TASK:
Search the material and gather each line with "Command" in it.

== ROWS

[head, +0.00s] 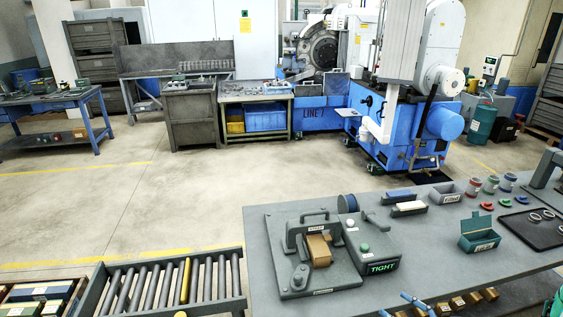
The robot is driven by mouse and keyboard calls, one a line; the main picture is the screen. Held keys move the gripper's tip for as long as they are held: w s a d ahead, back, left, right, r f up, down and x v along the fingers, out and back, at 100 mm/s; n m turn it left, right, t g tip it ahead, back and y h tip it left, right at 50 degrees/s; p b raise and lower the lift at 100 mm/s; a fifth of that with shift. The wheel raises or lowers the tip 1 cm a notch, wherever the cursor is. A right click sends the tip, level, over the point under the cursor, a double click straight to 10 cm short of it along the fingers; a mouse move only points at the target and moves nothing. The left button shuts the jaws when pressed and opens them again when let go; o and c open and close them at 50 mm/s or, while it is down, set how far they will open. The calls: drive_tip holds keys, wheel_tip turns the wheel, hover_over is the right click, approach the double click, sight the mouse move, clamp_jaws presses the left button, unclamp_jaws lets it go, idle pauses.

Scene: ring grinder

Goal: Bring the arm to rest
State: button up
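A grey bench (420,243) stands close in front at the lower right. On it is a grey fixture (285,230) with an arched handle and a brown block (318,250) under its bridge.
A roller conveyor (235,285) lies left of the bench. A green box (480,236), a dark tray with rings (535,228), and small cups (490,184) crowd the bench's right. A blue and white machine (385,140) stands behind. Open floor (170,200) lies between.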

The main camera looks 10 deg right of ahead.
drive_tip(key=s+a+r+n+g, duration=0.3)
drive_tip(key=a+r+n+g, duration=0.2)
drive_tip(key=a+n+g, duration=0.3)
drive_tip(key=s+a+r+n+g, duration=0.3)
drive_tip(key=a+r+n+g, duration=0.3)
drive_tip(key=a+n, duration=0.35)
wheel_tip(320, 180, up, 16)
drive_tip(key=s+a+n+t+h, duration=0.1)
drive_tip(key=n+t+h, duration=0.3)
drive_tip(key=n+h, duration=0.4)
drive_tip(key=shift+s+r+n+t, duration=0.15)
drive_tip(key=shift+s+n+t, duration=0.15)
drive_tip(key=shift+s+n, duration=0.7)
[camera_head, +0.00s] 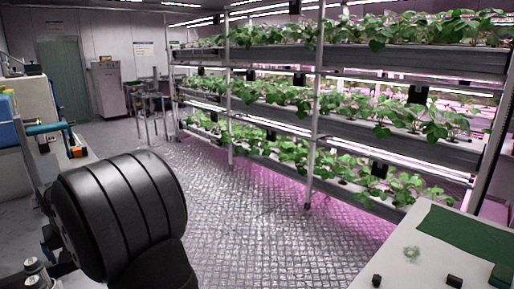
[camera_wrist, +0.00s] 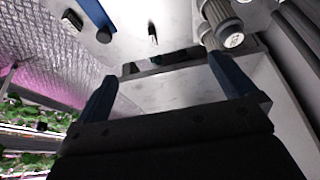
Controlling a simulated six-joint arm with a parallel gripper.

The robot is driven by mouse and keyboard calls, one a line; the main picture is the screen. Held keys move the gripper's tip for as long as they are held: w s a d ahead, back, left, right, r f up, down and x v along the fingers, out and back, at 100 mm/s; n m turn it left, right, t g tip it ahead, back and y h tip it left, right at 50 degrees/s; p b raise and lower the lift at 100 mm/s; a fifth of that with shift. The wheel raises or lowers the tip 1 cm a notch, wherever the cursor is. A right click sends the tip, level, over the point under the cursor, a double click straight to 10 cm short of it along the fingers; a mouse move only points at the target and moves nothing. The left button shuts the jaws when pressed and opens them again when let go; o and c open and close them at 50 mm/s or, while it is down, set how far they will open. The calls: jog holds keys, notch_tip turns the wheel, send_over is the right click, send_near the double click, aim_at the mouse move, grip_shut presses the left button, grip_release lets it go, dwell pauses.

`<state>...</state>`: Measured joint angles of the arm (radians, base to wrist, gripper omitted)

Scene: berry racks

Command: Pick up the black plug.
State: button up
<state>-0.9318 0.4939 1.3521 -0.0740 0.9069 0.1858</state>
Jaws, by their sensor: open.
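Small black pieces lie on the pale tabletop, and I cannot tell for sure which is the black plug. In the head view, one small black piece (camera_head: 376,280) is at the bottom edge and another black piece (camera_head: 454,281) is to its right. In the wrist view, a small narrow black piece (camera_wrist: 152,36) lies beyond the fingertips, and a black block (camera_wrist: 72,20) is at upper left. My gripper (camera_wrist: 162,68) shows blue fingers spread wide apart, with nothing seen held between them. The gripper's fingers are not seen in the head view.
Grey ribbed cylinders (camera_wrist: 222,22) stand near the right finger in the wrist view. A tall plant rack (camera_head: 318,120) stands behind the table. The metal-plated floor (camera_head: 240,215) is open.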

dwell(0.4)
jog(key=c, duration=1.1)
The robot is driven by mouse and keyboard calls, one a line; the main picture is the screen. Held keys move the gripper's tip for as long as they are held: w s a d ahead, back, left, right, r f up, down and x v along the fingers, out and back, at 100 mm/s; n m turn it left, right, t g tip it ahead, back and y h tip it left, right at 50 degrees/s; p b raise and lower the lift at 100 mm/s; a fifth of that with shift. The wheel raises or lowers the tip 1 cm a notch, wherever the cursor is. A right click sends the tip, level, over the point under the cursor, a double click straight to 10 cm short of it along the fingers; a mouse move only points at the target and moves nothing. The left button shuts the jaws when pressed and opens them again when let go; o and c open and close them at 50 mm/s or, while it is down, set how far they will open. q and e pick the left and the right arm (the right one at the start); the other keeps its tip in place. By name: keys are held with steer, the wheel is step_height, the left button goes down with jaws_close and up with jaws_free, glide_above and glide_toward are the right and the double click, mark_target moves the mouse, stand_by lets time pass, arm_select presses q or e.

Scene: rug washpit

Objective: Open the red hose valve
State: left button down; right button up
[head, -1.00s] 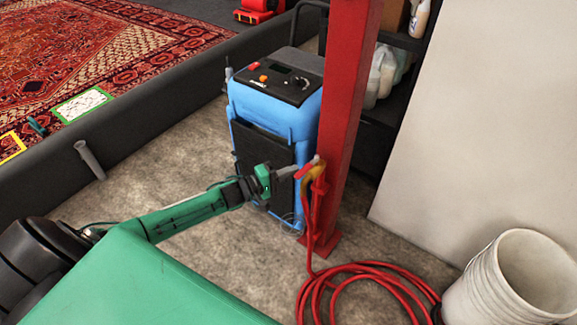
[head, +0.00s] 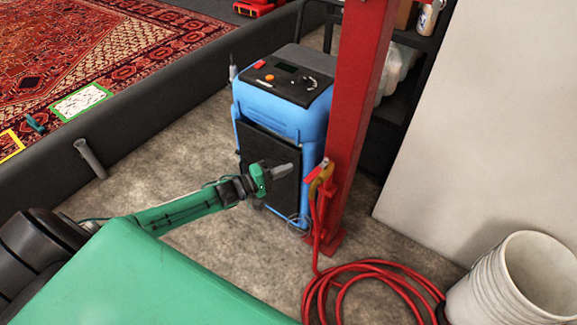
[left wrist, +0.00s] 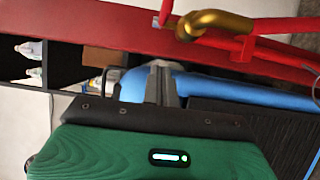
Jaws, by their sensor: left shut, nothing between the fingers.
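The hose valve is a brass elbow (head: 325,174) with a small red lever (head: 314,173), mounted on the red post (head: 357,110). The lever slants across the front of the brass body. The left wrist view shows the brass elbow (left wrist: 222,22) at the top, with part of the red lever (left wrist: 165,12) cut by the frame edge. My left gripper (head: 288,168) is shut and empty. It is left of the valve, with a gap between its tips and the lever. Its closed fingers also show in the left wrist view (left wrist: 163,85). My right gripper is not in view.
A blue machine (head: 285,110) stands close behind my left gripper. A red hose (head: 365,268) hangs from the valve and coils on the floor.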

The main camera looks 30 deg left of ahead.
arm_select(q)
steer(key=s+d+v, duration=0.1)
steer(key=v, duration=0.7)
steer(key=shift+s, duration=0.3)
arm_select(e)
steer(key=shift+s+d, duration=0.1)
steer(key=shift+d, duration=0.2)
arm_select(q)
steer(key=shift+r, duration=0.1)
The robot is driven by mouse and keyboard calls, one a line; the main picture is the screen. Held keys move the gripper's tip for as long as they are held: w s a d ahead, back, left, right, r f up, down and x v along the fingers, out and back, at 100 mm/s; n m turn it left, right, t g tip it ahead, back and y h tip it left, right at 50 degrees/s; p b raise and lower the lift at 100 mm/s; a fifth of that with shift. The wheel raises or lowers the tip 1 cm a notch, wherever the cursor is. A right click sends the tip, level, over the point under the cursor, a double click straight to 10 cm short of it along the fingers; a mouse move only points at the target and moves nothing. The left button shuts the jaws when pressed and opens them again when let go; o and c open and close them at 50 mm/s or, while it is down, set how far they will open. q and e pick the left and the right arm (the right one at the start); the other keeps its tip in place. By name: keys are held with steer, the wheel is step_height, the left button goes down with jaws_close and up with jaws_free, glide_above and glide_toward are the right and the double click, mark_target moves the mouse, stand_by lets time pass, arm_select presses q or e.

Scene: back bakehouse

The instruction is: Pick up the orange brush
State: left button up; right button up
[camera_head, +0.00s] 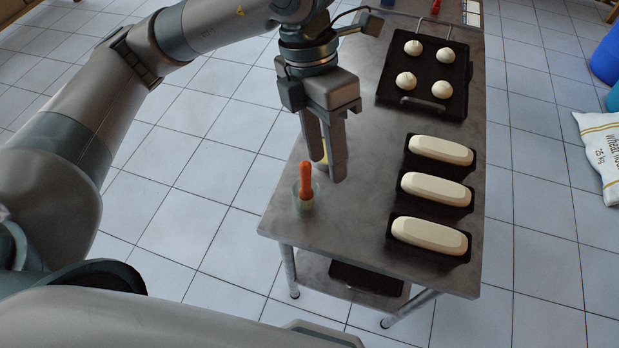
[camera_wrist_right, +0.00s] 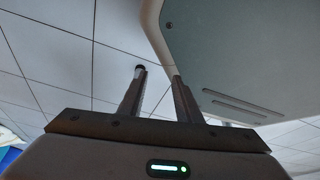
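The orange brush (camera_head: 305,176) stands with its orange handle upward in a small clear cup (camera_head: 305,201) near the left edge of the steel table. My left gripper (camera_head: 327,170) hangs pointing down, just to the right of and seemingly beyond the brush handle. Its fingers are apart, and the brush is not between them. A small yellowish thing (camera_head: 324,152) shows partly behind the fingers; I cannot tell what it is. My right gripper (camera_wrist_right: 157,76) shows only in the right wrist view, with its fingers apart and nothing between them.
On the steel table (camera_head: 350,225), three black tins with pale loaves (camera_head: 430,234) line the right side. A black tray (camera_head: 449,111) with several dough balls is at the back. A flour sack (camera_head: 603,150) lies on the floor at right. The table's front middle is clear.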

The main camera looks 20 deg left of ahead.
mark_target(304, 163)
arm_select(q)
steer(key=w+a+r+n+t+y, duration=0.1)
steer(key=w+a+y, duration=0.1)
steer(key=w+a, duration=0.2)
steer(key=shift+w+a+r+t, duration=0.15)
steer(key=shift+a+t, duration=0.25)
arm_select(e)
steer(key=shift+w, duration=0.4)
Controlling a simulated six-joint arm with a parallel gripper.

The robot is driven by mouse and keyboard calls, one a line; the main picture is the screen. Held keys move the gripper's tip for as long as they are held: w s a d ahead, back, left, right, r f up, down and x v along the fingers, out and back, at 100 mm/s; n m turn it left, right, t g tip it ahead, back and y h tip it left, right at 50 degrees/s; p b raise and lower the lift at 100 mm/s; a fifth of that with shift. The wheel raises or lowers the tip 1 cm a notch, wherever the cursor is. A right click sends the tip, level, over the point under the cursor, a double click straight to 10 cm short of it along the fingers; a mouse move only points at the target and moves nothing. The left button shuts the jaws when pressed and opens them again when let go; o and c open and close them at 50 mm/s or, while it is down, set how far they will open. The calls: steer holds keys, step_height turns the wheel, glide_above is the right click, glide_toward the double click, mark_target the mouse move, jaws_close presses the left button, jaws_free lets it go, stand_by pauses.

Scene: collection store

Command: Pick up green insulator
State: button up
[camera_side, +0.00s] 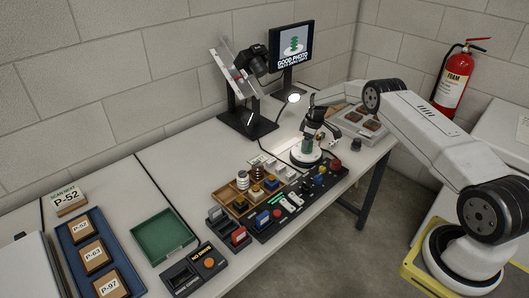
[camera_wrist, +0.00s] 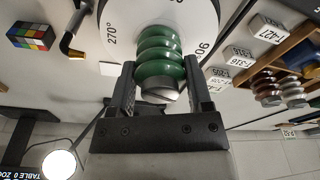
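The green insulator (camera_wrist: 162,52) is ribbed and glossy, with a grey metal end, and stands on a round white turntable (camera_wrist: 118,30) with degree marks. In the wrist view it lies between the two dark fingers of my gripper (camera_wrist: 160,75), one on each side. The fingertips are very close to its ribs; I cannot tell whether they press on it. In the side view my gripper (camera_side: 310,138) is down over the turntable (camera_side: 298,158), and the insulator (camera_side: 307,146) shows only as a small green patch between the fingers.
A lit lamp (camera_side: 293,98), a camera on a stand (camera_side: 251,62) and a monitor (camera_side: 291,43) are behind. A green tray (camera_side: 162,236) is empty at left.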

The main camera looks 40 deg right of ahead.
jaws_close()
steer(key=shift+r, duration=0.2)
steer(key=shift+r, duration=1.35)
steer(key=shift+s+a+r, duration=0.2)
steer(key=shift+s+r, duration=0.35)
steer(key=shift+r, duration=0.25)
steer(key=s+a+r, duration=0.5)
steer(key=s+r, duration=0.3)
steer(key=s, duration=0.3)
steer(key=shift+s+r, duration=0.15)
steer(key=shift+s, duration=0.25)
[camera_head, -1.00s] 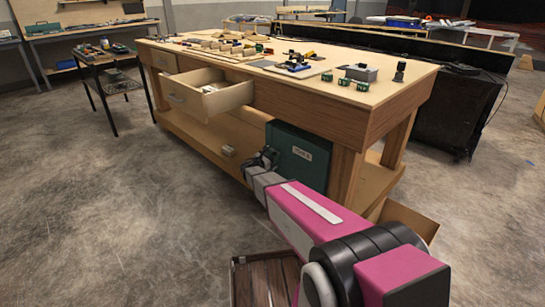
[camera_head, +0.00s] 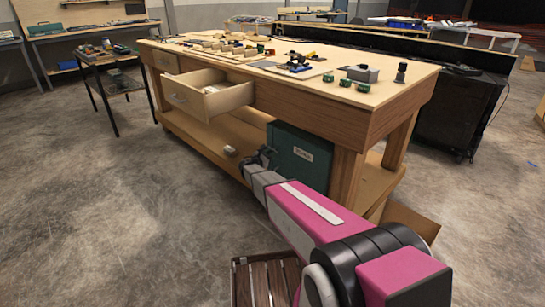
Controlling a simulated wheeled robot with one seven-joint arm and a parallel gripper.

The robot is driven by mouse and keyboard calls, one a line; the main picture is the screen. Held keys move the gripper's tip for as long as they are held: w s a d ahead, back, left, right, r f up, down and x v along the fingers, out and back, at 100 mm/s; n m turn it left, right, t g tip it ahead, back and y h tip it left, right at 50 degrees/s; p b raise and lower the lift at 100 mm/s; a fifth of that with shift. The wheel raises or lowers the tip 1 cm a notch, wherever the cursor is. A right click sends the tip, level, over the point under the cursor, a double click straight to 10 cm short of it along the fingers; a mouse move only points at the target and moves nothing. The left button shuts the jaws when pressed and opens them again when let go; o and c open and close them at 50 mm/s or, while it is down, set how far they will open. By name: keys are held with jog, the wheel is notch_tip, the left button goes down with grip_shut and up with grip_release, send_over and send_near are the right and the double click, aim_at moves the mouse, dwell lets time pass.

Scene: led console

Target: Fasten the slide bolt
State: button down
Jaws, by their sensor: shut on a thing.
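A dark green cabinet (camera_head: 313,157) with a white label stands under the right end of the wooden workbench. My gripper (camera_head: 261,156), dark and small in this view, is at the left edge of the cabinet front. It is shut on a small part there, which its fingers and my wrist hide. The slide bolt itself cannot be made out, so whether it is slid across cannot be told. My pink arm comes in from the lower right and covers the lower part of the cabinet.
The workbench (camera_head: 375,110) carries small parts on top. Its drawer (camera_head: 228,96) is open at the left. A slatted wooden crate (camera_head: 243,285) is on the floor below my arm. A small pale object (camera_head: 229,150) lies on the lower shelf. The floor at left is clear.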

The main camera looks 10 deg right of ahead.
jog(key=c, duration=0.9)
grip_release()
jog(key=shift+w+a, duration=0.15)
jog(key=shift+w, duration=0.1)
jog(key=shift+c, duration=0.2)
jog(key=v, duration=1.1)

====

ANSWER FOR THIS EXERCISE:
Command: Pick up the black plug.
Command: Pick up green insulator

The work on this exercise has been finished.